A SEDUÇÃO DO FILOSOFAR

 

- O senhor sempre criticou Kant em suas aulas, palestras e discursos, acima de tudo pelos males decorrentes de seu formalismo, que leva à perda do realismo, da objetividade do conhecimento humano e, conseqüentemente, ao ceticismo. Há uma coincidência, porém, entre Kant e o senhor, que pode ser descoberta na leitura da conclusão da "Crítica da Razão Prática", de Kant. Lá ele diz que duas coisas enchiam cada vez o espírito dele de crescente admiração, respeito e veneração: um céu estrelado sobre a cabeça e a lei moral dentro da alma. Estes são, em verdade, os pontos de partida lógicos do pensamento dele: a ordem cósmica e a ordem moral. Deixando a questão da lei moral para mais tarde, gostaria que o senhor repetisse algo, que me contou há algum tempo, relativamente ao impacto de uma reflexão sobre o céu estrelado, no alvorecer de sua atitude filosófica.

- Realmente, tenho presente, até hoje na minha memória, profundamente lastreada em mim, essa impressão, que envolve o período, não da minha infância, mas da minha juventude. Calculo que eu tenha tido essa experiência lá pelo ano de 1912 ou 1913. Portanto, eu tinha 12 ou 13 anos (não posso dizer isso exatamente). Estava na fronteira do Uruguai com meu pai, que comandava uma força do Exército. Acompanhá-lo, em barracas, em sua vida militar, era para mim uma espécie de prêmio. Havia uma revolução no Uruguai. Lá pelas oito da noite, travou-se um duelo, num combate simulado de artilharia. Era uma noite formidável, magnífica. Eu fiquei afastado, em cima da coxilha, montado sobre um cavalo, a uma distância de mais ou menos uns 2 quilômetros do local desse combate. Debaixo dos meus pés, um universo de pirilampos, uma enorme nuvem de pirilampos. Em cima, o firmamento, "outros pirilampos”. Interessante, nessa solidão em que não tinha com quem falar, como foi estimulante para mim a percepção da Via Láctea. Eu me Iembro de que, nesse estado, nessa situação de solidão, de contemplação de um céu e de uma natureza, que me seduziam e polarizavam, tive a impressão de que havia sido levado por um estado de consciência que eu chamaria de espanto. Consciência da minha transcendência, da minha diferença face àquilo que estava diante de mim. Eu me estranhei e estranhei a minha relação com o mundo.

- Como dizia Platão, teria se espantado com o fato de as coisas serem como são... ou seja, teria começado a filosofar.

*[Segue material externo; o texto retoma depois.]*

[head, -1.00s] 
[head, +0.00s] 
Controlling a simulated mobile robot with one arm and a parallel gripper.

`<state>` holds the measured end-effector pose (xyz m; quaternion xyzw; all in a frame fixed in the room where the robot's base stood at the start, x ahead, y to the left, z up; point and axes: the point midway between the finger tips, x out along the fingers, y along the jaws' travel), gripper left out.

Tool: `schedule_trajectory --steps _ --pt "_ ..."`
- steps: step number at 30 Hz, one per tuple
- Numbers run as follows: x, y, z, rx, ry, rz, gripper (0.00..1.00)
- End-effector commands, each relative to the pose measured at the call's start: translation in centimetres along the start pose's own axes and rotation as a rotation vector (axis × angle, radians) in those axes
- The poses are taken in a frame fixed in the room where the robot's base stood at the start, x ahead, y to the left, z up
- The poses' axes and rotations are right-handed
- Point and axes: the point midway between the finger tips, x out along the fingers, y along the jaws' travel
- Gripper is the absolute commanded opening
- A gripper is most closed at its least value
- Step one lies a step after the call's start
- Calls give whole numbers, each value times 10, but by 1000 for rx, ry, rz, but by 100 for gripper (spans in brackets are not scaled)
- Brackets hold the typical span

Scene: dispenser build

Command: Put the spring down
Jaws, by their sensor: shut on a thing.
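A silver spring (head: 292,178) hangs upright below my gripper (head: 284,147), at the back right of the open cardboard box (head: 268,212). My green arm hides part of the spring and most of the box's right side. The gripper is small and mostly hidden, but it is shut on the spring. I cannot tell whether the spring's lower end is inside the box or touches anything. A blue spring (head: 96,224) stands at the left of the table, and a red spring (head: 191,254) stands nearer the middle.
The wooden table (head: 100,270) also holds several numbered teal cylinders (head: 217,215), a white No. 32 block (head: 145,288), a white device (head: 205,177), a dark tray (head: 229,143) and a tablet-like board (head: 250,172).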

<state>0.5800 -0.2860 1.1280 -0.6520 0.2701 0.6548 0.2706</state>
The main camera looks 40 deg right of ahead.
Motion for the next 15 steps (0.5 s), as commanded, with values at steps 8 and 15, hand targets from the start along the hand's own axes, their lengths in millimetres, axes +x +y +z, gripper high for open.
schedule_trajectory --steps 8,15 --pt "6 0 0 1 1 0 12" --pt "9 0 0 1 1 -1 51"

- Sim, acho que senti isso que Platão denominava o "espanto criador ". A força criadora da Filosofia não foi mesmo outra coisa senão o espanto do homem diante do mistério do ser. Aristóteles dá a esse espanto, a esse estado psicológico, um acento mais cerebral, especulativo, intelectual, ao passo que para Platão não: é a totalidade da personalidade que está envolvida, é a inteligência e, afinal, todo 0 homem, com sua vida afetiva e emocional, portanto, a totalidade da pessoa. Dizem os gregos que daqui partiu o pensamento para a es­calada filosófica, para a atitude filosófica, para a consciência filosófica.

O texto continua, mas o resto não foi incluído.